Our sea level calculations are based on a theory that extends the classic treatment of Farrell & Clark (1976) to accurately account for the advance or retreat of grounded, marine-based sectors, shoreline migration due to local onlap or offlap of water and the signal in sea level associated with (ocean plus water) load induced perturbations in Earth rotation (Milne & Mitrovica 1996; Kendall et al. 2005; Mitrovica et al. 2005). The calculations were all performed up to spherical harmonic degree and order 512. Maps of sea level fingerprints shown below will be normalized by dividing by the GMSL change associated with each simulation. For this purpose, GMSL is the sea level rise computed by spreading the total volume of meltwater associated with each simulation uniformly over the present-day ocean geometry after any depressions vacated by grounded, marine-based ice are filled. In practice, this number is computed by repeating each sea level calculation for the case of a non-rotating, rigid Earth with no gravitational effects.

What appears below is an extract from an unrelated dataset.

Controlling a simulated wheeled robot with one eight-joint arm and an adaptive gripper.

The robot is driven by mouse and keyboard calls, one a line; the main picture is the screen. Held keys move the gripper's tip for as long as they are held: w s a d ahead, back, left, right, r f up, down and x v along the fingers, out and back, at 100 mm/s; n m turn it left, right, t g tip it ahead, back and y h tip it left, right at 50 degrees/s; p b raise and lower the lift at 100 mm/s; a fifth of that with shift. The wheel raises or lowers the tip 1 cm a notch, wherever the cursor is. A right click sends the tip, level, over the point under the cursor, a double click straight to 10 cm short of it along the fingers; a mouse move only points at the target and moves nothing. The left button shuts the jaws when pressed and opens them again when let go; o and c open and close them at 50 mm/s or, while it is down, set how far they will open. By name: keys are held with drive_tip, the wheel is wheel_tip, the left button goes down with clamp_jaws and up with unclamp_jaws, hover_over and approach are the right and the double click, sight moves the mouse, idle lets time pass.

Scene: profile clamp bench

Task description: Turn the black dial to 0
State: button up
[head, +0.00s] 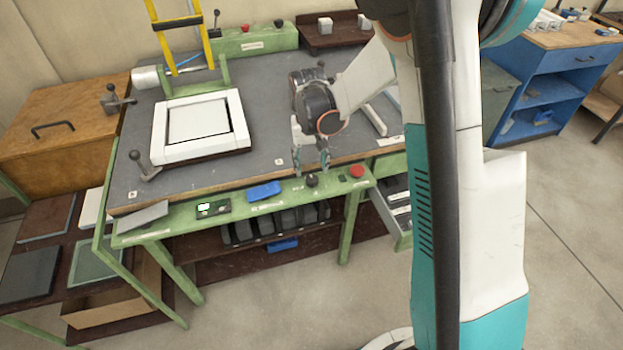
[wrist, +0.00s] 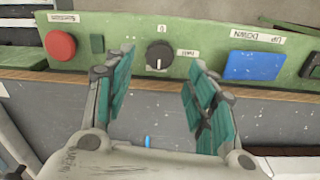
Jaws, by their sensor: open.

The solution of the Sea Level Equation is performed using the elastic special case of the pseudo-spectral algorithm described in detail in Kendall et al. (2005). The algorithm requires iterative improvement to a first guess for the sea level change, and we have found that sufficient convergence is established after 3–4 iterations. Our adoption of an elastic Earth model is based on an assumption that viscous effects on the century time scale we are considering are small, and on this basis, given our goal of predicting the sea level change from 2015 to 2100 CE, we only need to consider a single time step defined by change in the ice model between the initial (2015 CE) and final (2100 CE) time step of each ISMIP6 simulation. The neglect of viscous effects in the case of the AIS fingerprints requires some justification given the relatively low viscosity (∼1018 Pa s) below some areas of the West Antarctic (Barletta et al. 2018; Pan et al. 2021). We address this issue below. We note that our use of the term ‘sea level’ in the manuscript always refers to relative sea level, as defined above. In a later section of the manuscript, we consider predictions of changes in the height of the sea-surface equipotential, as would be measured by altimeters, and in that case we use the distinguishing term ‘absolute sea level’.
RESULTS AND DISCUSSION
As an illustration, Fig. 2 shows normalized sea level fingerprints for three scenarios which yielded the highest values of GMSL change associated with net mass loss from the GrIS, AIS and global glaciers (16.6, 31.1 and 16.5 cm, respectively, in units of equivalent GMSL rise). All maps show the main elements of a sea level fingerprint discussed above: a zone of radius ∼2000 km surrounding the mass loss associated with the weakening gravitational pull of the ice sheet and crustal uplift; a general trend towards higher sea level rise at further distance from the mass flux, but with a superimposed quadrantial pattern associated with rotational effects (evident in the GrIS and AIS cases); and an ocean loading signal apparent, for example, in the shoreline-parallel orientation of contours of North America in Fig. 2(a). In the GrIS simulation, the rotation axis is perturbed towards Greenland, and this contributes a sea level fall centred over the North Atlantic and (in the opposite quadrant) Australia, and a sea level rise over southern South America and the northwest Pacific (Fig. 2b). The polar motion in the AIS simulation is towards the West Antarctic and this reorientation contributes a rise in sea level in the northeast Pacific and Indian Ocean (notice the dip south of contours in this ocean) and a fall in the southeast Pacific and the Asian continent (the latter is obscured by the continental mask applied to the maps). The rotational feedback signal is not discernible in Fig. 2(c) because in that particular simulation the glacier mass flux drives a relatively small polar wander. In any event, the question arises: Do all fingerprints computed by adopting all simulations of either the GrIS, AIS or glacier mass flux have a consistent geographical pattern?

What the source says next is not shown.